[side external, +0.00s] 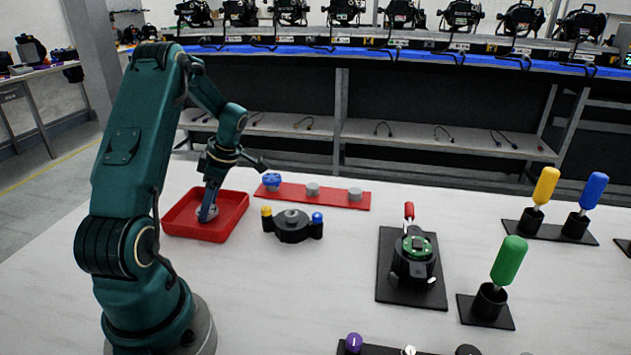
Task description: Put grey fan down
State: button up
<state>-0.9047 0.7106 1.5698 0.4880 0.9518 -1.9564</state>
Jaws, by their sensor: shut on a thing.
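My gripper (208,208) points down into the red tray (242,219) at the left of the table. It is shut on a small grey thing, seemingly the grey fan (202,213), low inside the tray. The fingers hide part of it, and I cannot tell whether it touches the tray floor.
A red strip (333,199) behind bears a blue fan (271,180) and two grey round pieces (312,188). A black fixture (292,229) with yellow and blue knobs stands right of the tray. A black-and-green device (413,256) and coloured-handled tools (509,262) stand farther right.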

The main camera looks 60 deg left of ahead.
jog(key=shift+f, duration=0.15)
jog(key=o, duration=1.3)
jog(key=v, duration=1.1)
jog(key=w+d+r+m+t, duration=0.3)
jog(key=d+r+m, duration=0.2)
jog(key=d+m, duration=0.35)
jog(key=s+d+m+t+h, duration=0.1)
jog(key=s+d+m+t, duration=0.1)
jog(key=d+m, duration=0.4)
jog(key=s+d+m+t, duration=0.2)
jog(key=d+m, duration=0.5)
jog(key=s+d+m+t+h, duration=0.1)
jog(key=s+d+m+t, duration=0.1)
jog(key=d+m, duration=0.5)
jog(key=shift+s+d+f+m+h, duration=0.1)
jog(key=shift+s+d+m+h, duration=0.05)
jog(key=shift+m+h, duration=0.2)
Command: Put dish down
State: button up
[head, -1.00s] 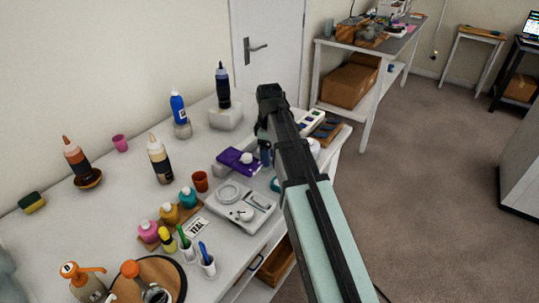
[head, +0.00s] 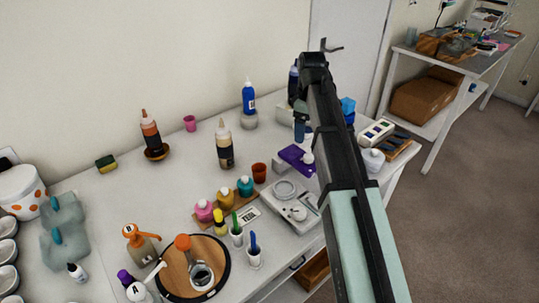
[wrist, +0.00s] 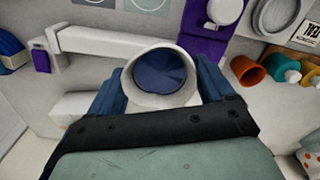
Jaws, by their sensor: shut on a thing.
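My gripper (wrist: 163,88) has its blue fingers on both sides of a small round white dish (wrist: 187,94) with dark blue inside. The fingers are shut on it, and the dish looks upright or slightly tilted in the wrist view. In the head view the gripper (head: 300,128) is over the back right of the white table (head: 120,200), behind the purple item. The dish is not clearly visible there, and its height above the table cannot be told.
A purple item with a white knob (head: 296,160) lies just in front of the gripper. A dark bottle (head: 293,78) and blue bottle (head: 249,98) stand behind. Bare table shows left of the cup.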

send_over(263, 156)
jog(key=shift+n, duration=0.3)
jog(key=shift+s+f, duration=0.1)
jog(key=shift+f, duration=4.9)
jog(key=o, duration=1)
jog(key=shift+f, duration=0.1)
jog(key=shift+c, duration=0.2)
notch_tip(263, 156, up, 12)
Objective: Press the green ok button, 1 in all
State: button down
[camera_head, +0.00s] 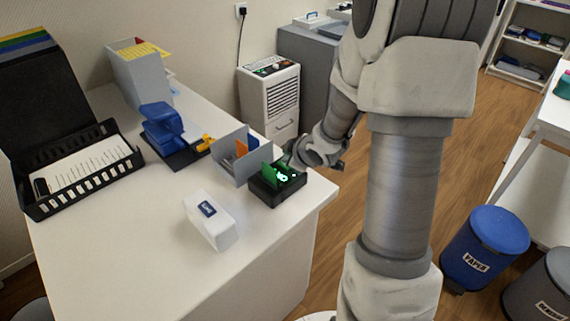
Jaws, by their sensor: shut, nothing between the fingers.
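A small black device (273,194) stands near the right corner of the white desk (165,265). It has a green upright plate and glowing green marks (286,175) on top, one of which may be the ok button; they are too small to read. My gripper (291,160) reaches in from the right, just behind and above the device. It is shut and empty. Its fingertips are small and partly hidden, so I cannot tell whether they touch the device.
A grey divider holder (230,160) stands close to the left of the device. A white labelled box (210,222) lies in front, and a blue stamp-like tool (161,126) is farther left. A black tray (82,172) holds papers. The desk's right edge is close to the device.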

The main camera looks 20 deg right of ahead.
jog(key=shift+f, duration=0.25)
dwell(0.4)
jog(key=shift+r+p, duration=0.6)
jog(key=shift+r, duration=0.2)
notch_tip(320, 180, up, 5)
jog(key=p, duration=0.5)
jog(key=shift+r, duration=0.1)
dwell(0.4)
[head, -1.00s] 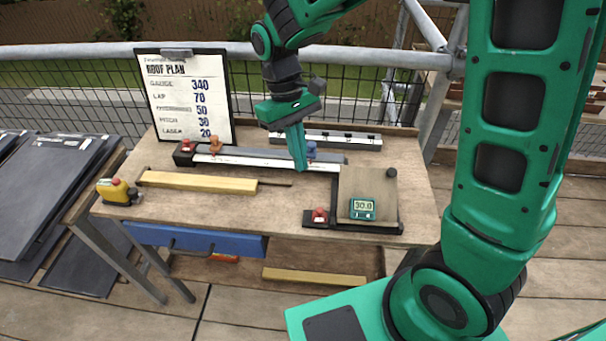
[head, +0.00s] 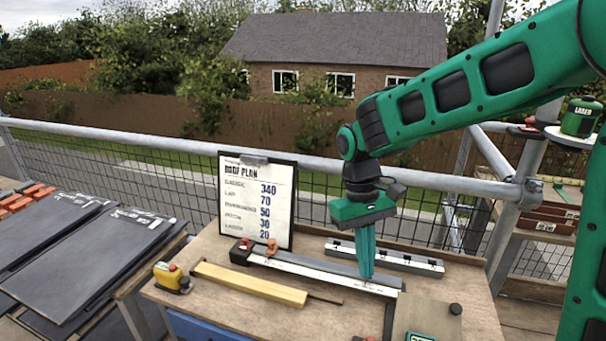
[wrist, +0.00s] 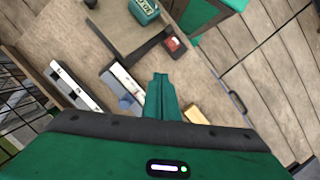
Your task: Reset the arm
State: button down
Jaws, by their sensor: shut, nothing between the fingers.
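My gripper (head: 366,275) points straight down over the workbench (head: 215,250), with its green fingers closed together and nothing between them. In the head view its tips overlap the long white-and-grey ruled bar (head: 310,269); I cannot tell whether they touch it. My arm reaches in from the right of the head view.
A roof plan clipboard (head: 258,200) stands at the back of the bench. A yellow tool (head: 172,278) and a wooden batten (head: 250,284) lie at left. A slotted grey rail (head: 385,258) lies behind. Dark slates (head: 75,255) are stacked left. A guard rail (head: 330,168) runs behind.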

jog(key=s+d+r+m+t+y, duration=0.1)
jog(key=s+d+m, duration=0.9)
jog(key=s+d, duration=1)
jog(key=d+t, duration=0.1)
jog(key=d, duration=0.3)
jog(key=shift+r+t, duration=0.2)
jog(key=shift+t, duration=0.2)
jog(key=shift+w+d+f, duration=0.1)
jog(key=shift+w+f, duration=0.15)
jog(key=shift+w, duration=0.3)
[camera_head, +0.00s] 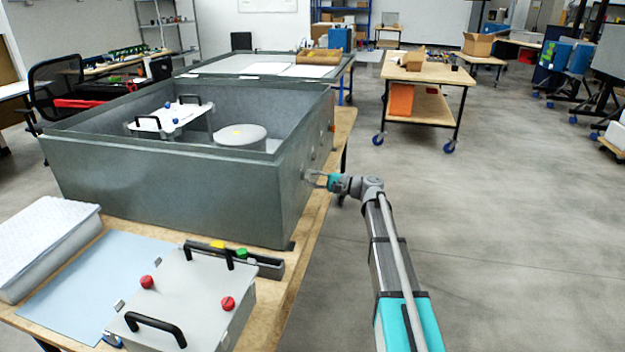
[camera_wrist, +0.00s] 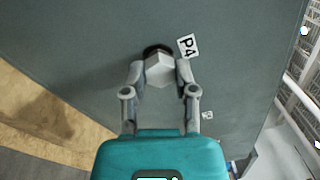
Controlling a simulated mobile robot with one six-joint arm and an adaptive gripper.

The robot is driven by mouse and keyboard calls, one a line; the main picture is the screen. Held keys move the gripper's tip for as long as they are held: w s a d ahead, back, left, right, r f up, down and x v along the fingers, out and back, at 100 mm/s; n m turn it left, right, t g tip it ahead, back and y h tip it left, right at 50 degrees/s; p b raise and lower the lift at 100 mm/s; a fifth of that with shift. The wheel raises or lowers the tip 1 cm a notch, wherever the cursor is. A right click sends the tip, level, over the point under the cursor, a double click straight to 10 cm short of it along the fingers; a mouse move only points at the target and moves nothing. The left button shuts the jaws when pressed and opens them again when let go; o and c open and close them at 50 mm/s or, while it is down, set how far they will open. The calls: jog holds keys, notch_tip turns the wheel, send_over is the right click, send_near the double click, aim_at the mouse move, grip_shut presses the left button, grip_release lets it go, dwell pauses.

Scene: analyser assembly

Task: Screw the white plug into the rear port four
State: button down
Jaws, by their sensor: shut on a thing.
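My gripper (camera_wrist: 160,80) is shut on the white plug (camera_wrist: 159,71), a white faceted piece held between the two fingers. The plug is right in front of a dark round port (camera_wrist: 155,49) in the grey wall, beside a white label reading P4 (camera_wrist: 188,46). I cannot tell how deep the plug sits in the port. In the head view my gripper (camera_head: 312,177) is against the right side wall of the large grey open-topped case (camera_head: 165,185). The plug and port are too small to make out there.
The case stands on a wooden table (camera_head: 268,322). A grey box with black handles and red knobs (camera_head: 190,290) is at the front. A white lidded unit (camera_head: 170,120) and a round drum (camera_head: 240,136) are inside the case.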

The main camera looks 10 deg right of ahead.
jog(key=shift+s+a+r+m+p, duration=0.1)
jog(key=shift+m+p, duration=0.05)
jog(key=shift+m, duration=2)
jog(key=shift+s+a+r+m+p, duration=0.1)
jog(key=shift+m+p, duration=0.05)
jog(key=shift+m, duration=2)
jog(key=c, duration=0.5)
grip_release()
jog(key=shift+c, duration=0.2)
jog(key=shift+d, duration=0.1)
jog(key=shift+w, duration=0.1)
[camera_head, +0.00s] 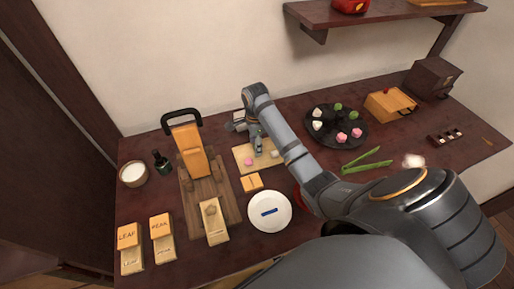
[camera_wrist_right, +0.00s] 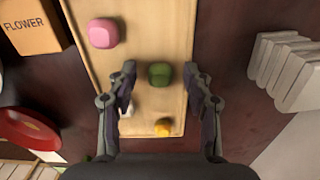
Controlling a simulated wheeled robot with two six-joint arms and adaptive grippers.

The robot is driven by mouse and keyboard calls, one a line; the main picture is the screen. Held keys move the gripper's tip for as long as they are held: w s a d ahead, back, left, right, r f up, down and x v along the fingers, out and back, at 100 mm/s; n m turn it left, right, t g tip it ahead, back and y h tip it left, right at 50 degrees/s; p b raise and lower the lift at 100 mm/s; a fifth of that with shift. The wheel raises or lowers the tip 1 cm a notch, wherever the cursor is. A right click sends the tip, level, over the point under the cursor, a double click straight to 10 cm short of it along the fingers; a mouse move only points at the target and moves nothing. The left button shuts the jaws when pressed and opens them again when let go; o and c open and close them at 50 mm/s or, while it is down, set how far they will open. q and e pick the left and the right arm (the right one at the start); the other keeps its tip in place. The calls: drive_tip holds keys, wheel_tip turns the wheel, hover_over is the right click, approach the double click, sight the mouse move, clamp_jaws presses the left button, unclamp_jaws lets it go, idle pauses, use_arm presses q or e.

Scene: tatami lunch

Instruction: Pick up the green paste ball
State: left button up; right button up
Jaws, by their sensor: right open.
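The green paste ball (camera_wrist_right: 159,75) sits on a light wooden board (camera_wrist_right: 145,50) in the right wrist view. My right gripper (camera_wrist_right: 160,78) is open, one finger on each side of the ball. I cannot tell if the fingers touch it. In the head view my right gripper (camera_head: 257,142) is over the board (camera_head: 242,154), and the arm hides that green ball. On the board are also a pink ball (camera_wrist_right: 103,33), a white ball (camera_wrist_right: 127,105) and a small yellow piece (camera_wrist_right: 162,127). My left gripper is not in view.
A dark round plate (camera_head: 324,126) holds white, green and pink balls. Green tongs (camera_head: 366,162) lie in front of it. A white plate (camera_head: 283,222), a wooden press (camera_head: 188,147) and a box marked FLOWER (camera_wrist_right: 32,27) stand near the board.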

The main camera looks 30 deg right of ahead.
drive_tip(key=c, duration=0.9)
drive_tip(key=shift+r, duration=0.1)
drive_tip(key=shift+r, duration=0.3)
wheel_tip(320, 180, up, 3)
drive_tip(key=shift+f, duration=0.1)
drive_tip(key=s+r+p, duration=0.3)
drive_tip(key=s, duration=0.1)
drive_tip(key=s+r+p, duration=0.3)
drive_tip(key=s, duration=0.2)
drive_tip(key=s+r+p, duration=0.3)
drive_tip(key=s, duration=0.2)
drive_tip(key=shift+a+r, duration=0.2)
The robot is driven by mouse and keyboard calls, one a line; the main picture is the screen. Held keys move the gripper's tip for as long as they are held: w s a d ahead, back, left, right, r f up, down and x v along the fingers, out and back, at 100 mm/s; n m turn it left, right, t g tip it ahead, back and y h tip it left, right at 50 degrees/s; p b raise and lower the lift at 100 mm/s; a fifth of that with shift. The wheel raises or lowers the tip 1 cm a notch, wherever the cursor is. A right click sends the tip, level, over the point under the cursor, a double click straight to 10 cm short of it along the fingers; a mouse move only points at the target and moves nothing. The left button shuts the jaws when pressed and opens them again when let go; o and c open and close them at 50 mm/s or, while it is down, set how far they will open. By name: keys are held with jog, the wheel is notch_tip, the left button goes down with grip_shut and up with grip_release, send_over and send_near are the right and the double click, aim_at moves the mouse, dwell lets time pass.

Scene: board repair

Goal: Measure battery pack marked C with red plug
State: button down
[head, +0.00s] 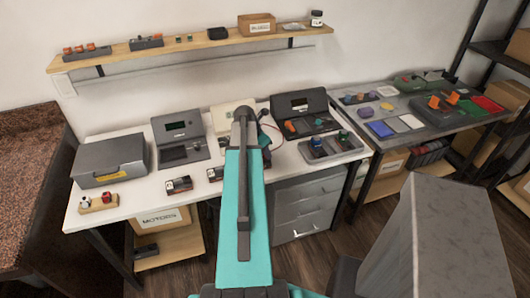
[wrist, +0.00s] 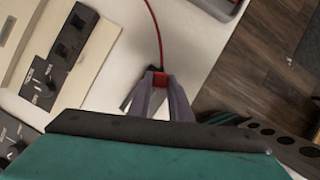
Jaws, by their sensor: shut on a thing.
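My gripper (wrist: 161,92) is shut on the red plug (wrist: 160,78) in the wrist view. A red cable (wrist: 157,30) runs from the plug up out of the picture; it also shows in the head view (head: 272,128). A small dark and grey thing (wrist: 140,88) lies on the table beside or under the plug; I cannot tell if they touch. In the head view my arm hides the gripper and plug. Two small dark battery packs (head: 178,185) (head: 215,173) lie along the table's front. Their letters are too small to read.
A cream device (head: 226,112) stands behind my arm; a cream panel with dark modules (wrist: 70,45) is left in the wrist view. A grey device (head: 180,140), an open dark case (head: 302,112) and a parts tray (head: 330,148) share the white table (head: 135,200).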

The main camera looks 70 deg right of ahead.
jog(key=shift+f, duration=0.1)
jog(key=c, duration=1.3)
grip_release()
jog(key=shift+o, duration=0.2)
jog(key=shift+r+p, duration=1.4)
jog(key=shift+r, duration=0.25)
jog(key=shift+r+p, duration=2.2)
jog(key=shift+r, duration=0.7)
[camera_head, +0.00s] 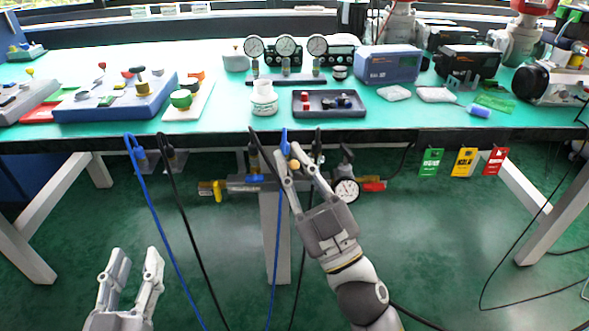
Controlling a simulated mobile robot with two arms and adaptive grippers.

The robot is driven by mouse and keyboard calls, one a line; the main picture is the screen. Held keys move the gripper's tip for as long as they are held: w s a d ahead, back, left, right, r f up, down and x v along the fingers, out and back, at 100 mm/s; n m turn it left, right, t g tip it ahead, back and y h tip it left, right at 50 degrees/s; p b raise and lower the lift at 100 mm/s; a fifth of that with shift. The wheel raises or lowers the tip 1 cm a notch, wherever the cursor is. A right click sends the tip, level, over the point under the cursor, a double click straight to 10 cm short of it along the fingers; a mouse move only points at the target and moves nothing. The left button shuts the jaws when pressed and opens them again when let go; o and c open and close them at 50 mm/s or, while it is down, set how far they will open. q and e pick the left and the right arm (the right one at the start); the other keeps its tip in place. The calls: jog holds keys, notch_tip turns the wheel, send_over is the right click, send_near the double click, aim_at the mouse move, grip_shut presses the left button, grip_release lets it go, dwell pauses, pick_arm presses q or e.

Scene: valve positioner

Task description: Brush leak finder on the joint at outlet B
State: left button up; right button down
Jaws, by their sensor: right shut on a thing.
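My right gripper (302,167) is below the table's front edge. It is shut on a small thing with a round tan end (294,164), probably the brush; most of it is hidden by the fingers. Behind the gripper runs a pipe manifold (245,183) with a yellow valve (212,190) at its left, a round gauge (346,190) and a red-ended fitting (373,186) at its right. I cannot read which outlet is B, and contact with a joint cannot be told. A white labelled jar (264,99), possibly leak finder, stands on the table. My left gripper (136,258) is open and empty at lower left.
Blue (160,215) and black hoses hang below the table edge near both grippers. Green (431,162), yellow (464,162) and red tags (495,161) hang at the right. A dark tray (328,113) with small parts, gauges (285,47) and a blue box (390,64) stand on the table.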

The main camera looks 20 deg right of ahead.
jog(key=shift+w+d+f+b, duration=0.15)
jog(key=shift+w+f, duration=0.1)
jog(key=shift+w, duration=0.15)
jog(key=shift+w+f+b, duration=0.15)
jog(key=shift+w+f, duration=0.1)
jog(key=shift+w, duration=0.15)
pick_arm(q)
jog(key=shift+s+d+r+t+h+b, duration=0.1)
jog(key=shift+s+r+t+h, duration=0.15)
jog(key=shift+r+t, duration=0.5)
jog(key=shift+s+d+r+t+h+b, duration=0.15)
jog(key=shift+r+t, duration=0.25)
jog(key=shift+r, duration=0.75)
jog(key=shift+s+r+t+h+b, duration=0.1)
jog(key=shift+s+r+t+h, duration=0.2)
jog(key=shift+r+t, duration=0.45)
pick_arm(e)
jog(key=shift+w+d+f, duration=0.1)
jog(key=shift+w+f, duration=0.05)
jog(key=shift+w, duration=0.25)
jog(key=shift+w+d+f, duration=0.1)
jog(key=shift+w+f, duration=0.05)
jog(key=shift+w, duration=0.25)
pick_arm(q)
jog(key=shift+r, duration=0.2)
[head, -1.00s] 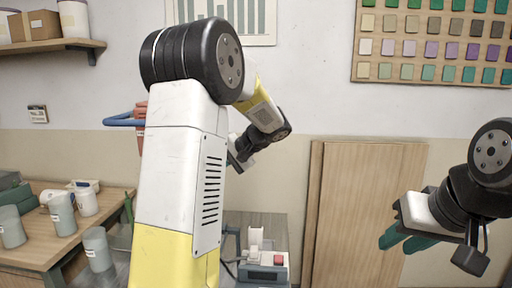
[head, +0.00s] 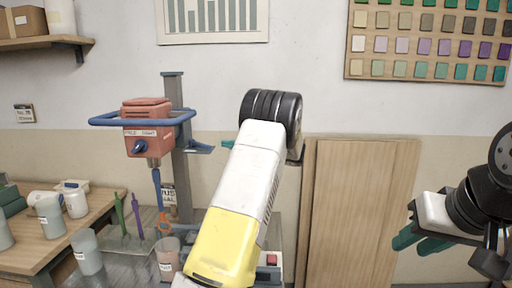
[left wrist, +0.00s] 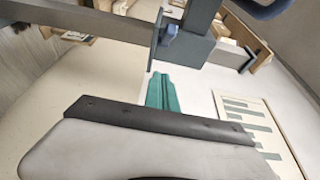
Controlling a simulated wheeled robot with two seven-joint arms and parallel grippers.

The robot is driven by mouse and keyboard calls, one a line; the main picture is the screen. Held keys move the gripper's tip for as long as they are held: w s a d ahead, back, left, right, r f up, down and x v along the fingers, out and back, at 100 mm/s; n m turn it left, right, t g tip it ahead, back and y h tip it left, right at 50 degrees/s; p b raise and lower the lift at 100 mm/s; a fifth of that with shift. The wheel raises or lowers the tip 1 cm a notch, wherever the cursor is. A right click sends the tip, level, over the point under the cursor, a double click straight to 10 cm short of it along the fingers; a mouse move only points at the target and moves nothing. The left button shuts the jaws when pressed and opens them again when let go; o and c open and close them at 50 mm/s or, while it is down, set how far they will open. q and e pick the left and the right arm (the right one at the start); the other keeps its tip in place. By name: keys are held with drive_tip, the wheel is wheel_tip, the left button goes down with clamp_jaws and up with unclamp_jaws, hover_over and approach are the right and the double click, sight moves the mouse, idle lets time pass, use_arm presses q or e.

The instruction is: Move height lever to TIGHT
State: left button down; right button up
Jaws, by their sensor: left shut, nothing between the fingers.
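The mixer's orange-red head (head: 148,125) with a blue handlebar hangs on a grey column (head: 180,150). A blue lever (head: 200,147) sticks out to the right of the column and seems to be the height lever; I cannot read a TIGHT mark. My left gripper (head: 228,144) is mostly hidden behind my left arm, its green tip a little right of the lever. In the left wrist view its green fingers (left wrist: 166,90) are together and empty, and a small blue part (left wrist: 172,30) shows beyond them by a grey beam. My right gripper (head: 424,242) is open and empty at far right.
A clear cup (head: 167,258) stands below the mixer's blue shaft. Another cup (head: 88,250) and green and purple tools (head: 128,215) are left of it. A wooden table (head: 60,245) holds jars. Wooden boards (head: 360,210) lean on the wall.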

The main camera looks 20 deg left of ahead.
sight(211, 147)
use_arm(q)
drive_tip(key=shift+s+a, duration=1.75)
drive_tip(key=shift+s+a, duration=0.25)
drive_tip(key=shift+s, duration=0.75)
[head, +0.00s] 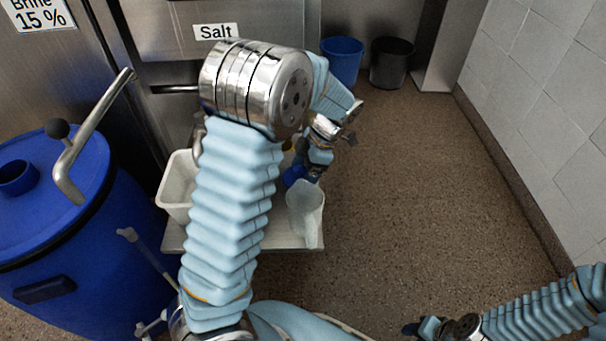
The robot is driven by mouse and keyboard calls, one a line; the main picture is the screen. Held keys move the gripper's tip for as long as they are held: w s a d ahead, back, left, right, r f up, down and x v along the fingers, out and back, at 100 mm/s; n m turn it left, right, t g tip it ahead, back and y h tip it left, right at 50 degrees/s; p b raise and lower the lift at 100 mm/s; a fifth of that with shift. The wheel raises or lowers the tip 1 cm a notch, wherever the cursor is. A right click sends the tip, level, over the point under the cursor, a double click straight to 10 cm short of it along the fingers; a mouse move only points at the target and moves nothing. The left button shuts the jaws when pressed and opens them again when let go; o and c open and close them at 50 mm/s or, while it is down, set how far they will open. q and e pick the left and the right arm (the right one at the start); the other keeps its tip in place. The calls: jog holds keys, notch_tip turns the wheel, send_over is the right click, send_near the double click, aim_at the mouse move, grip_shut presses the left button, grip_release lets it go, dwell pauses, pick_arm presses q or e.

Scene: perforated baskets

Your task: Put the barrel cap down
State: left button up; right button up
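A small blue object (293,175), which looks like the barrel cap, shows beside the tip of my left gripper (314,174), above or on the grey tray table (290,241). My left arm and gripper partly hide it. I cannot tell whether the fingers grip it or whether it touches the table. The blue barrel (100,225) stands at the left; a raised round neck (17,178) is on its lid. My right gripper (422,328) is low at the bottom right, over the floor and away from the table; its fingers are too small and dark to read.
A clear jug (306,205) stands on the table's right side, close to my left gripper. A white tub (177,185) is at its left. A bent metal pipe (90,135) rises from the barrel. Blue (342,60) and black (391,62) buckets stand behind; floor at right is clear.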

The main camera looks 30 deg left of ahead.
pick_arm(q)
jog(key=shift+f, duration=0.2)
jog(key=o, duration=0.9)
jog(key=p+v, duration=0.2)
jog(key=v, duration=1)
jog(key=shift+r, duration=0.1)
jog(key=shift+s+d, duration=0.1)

▸ WRITTEN PROBLEM: Output the section opening with the line that has "Task description: Put grey fan down" and closing with the line that has "<state>-0.9047 0.7106 1.5698". Keep both end lines and leave out the rest.

▸ COMPLETE OUTPUT:
Task description: Put grey fan down
State: button up
<state>-0.9047 0.7106 1.5698 0.4880 0.9518 -1.9564</state>

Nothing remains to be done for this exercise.